Schools and other youth programs should prioritize direct encounters with nature, and the rest of us should fight against the risk-aversion and over-protectiveness which tend to cripple the young and the organizations which serve them. Take the Boy Scout’s fire merit badge, for example. In 1911, a twelve-year-old could earn it by demonstrating his ability to be helpful in combating an emergency: ability to carry a ladder, drag an unconscious person to safety, and assist with crowd control. The 2024 requirements focus exclusively on safety and academic abstractions such as naming the “parts of the fire tetrahedron” and “describing a fire safety-related career.” There is no essential reason we could not return to the 1911 standards, and if we want our young to resemble Washington, then I suggest we do so.

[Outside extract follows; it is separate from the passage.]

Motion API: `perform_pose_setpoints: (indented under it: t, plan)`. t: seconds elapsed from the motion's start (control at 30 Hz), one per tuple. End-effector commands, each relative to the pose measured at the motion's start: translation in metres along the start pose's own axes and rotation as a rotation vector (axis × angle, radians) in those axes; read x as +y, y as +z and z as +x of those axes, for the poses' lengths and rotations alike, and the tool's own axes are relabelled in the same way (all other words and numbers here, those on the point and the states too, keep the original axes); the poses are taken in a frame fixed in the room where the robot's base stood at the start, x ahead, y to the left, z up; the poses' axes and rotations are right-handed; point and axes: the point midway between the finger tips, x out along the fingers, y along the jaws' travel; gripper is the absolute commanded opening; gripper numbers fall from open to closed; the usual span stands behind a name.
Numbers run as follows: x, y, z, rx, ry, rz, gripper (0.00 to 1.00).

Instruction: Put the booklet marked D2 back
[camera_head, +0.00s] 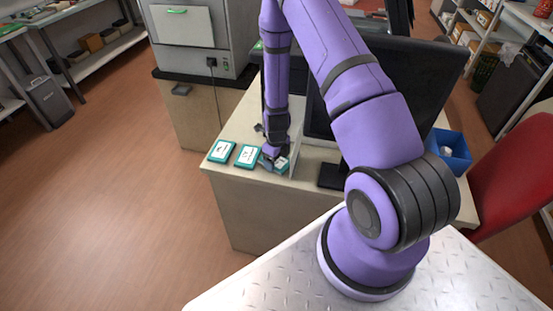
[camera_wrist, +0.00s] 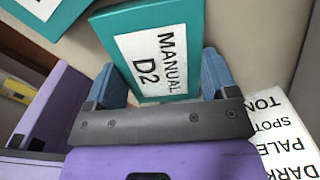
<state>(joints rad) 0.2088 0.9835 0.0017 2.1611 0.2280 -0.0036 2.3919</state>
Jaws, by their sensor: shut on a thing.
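The booklet marked D2 (camera_wrist: 162,45) has a teal cover with a white label reading "MANUAL D2". In the wrist view it lies between the two blue fingers of my gripper (camera_wrist: 160,72), which is shut on it. In the head view my gripper (camera_head: 273,160) is low over the front of the desk, and the held booklet (camera_head: 282,164) shows partly beneath it. I cannot tell whether the booklet touches the desk top. Two similar teal booklets lie to its left, a nearer one (camera_head: 247,156) and a farther one (camera_head: 221,151).
The beige desk (camera_head: 238,132) carries a black monitor (camera_head: 425,75) on the right. A white printed card (camera_wrist: 282,135) with words such as "PALE" and "DARK" is close to my gripper's right. A blue bin (camera_head: 450,150) and red chair (camera_head: 515,170) are farther right.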

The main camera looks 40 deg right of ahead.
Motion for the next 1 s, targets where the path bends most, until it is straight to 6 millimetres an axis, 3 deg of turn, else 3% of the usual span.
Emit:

Washington’s formation was not incidental to his greatness; it was the condition of it. The boy who spent his teens on the Shenandoah frontier became the man who held an army together through Valley Forge, who refused a crown, who walked away from power twice. The republic he founded has outlasted every regime his contemporaries would have compared it to, and it has done so because it was built by men formed to bear its weight. If we want citizens and statesmen of the kind it still requires, we will have to form them as he was formed — in struggle with the land, with real work, and with the truth.